Government processing and application fees are non-refundable. Antigua charges USD 10,000 for a single applicant and USD 20,000 for a family of up to four, separately from the contribution. These are paid to be assessed, not to be approved.
Agent and legal fees are non-refundable, and they are not small. In Grenada's National Transformation Fund route, of the USD 235,000 headline a minimum of USD 200,000 is retained by government and up to USD 35,000 is agent commission. The commission sits inside the figure you were quoted as a contribution.
The contribution itself depends on the programme, and the difference is the most important structural fact in this article.
- Saint Lucia takes the investment only after the government issues an Approval in Principle. Your capital is not at risk during adjudication. This is better practice than the rest of the region and is almost never presented as the selling point it is.
- Malta's residence programme splits it: EUR 15,000 of the EUR 60,000 administrative fee at submission, EUR 45,000 only after approval in principle. Pre-approval exposure is EUR 15,000 plus due diligence.
- Elsewhere, read the sequencing in the regulations, not in the brochure.
What you cannot do
There is generally no appeal as of right. In Türkiye every grant requires a Presidential decree — a discretionary, unappealable step with no service standard. Across the wider category the pattern repeats: the Bahamas grants permanent residence at the discretion of the Immigration Board with no appeal as of right; the BVI issues Residence Certificates annually and discretionarily; Saudi Arabia's premium residency preserves discretion under a public interest test with no stated appeal; the UAE's recognition-based Golden Visa categories are discretionary and opaque, with no appeal against refusal; Qatar's entrepreneur route is gated on incubator endorsement that is discretionary, has no published objective test, and has no appeal.
You are not buying a product with a warranty. You are asking a sovereign for a discretionary act, and paying non-refundably for the assessment.
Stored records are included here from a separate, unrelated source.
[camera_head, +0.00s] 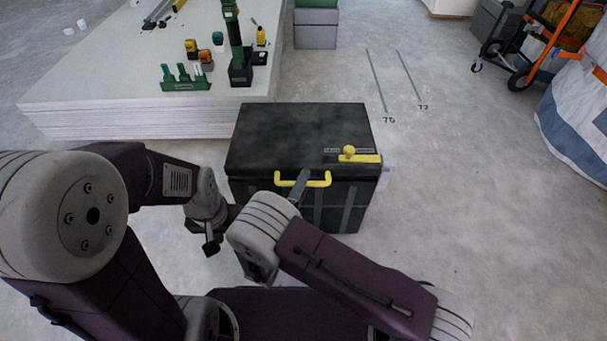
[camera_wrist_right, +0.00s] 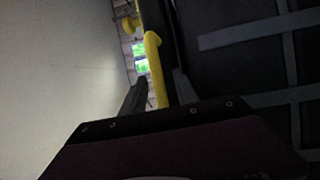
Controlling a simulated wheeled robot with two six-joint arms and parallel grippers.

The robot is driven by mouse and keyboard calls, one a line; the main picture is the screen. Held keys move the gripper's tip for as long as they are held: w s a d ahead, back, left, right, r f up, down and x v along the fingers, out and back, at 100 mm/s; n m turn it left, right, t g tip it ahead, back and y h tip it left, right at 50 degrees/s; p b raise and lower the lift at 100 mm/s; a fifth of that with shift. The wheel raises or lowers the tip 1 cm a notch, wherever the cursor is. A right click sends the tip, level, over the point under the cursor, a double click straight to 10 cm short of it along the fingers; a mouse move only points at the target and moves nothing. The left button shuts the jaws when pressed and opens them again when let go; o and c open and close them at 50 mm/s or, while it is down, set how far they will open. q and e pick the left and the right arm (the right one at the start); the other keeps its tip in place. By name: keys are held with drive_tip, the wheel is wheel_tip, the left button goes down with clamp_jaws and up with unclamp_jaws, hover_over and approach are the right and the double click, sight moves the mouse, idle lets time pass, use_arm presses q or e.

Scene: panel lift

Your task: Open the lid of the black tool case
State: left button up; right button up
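The black tool case (camera_head: 290,135) stands on the floor in front of me with its lid down. A yellow handle (camera_head: 318,183) sits at the lid's front edge, and a yellow bar with a round knob (camera_head: 350,155) lies on the lid's right front. My right gripper (camera_head: 303,178) is at the yellow handle. In the right wrist view the handle (camera_wrist_right: 155,62) runs between the two dark fingers (camera_wrist_right: 158,90), with a gap beside the left finger; contact with the right finger is unclear. My left gripper (camera_head: 210,243) hangs left of the case, apart from it; its fingers are unclear.
A stack of pale panels (camera_head: 120,85) with green tools lies behind and left of the case. A grey box (camera_head: 315,30) stands behind it. An orange cart (camera_head: 535,60) and a white bag (camera_head: 580,125) are at the right. The floor right of the case is clear.

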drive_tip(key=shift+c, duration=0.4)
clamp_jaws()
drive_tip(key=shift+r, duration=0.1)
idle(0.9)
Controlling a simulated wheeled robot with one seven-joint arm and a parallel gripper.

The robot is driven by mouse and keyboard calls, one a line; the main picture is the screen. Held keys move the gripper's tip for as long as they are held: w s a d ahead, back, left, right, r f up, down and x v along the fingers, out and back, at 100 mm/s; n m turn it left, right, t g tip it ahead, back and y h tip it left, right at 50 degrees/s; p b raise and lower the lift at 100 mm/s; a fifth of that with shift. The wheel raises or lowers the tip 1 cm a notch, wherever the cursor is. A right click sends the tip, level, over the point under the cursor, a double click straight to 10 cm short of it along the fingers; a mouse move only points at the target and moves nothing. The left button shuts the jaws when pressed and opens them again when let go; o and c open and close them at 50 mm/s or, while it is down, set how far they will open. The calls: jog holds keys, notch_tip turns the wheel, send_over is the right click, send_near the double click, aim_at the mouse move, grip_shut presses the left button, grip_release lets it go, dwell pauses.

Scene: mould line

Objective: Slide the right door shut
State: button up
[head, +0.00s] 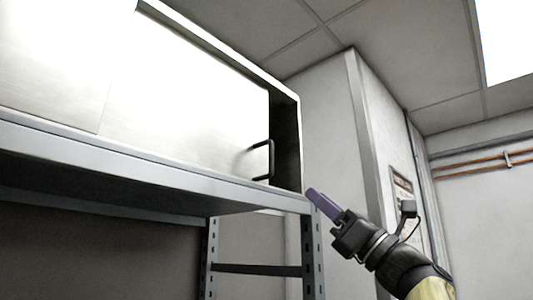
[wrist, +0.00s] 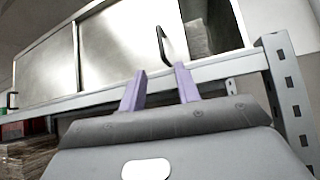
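The right door (head: 190,110) is a pale metal sliding panel in a cabinet on a shelf rack. Its black bar handle (head: 268,160) is near its right edge. A dark opening (head: 286,140) shows between that edge and the cabinet's right side. The wrist view also shows the door (wrist: 118,45), its handle (wrist: 163,46) and the opening (wrist: 196,25). My gripper (head: 313,194) is to the right of the handle and lower in the head view, apart from it. In the wrist view its two purple fingers (wrist: 158,77) stand apart with nothing between them.
The left door (head: 50,60) is beside the right door; its handle (wrist: 12,100) shows in the wrist view. The shelf's grey front beam (head: 150,165) and perforated upright (head: 314,250) are close to my gripper. Brown stacked material (wrist: 25,155) lies at lower left.

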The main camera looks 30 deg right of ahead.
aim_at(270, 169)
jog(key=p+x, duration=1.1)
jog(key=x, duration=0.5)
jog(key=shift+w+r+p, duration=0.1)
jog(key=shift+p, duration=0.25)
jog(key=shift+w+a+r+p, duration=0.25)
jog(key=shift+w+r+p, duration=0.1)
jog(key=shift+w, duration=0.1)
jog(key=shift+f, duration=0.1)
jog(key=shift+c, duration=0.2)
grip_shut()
Approval is not the end of the risk
Refusal is the visible failure. Revocation is the one that arrives after the money has gone and the family has planned around the document.
- Dominica's unit has revoked 68 CBI passports since 2024 for fraud.
- Türkiye announced on 28 September 2025 the dismantling of an Istanbul-centred network running sham CBI property deals: 106 arrests across 19 provinces, and revocation proceedings opened against 451 foreign investors and their families. Citizenship obtained on false information can be revoked retroactively, and revocation reaches dependants.
- Cyprus closed its programme on 1 November 2020 after an Al Jazeera investigation and a critical Audit Office report. The Nikolatos inquiry committee subsequently found that a reported 53% of passports granted under the scheme were issued unlawfully. Revocation proceedings and criminal investigations have continued through 2025.
- Malta's programme was struck down entirely by the CJEU Grand Chamber in Case C-181/23 on 29 April 2025 and repealed by Act XXI of 2025 on 24 July 2025. Existing citizens are not stripped by the judgment itself, but the Court's language about mutual trust means holders should expect elevated scrutiny at banks for years.
Your citizenship is only as durable as the unit's willingness to defend the file it approved.
The eligibility rules can change under you, without grandfathering
Dominica suspended processing of applications from Iranian nationals by CIU memorandum dated 23 March 2026, save in narrow cases requiring no Iranian residence for 10 years or more and no financial or business ties. Nationality-based suspensions appear with no notice and no transition.
The same applies to the rules themselves. St Kitts has announced a 2026 "genuine link" overhaul introducing physical presence and productive-investment requirements. Antigua has legislated a 30-day residency requirement whose commencement has been repeatedly deferred. The new regional regulator, ECCIRA — to be headquartered in Grenada — carries a 30-day rule whose commencement was not confirmed in force as at July 2026.
Do not sign a fee agreement assuming today's terms survive to your filing date. And be careful about racing a rule change through Saint Lucia, where the average wait was 18 months against a 90-day published target and the longest reported case ran to 26 months.
What we could not verify
Two claims circulate widely in this industry. We do not stand behind either:
- That a refusal by one Caribbean unit is automatically shared with the others. ECCIRA exists as a regional regulator and the direction of travel is toward harmonisation, but we could not verify from primary sources that refusals are shared between units today. We do not assert it.
- That non-disclosure of a prior refusal produces automatic rejection as a matter of published rule. Every programme here requires a clean criminal record, verified lawful source of funds, and — in St Kitts, Antigua, Dominica and Saint Lucia — a compulsory interview for applicants aged 16 and over, now with biometric enrolment being phased in. Misrepresentation is plainly fatal to a file and is the stated ground for the revocations above. But we could not source a published automatic-rejection rule, and we will not manufacture one.
If your adviser asserts either, ask them for the instrument.
What to ask before you file
- When does my money move — at submission, or after Approval in Principle? Get it in writing.
- What, precisely, is non-refundable if I am refused, per person? Add it up.
- What is your commission, and is it inside the contribution figure you quoted me?
- What is the current average processing time from an independent tracker, rather than the official target?
- What is the published rejection rate — and are you telling me a low one is good?
- Is there an appeal? The answer is almost always no. Make them say it.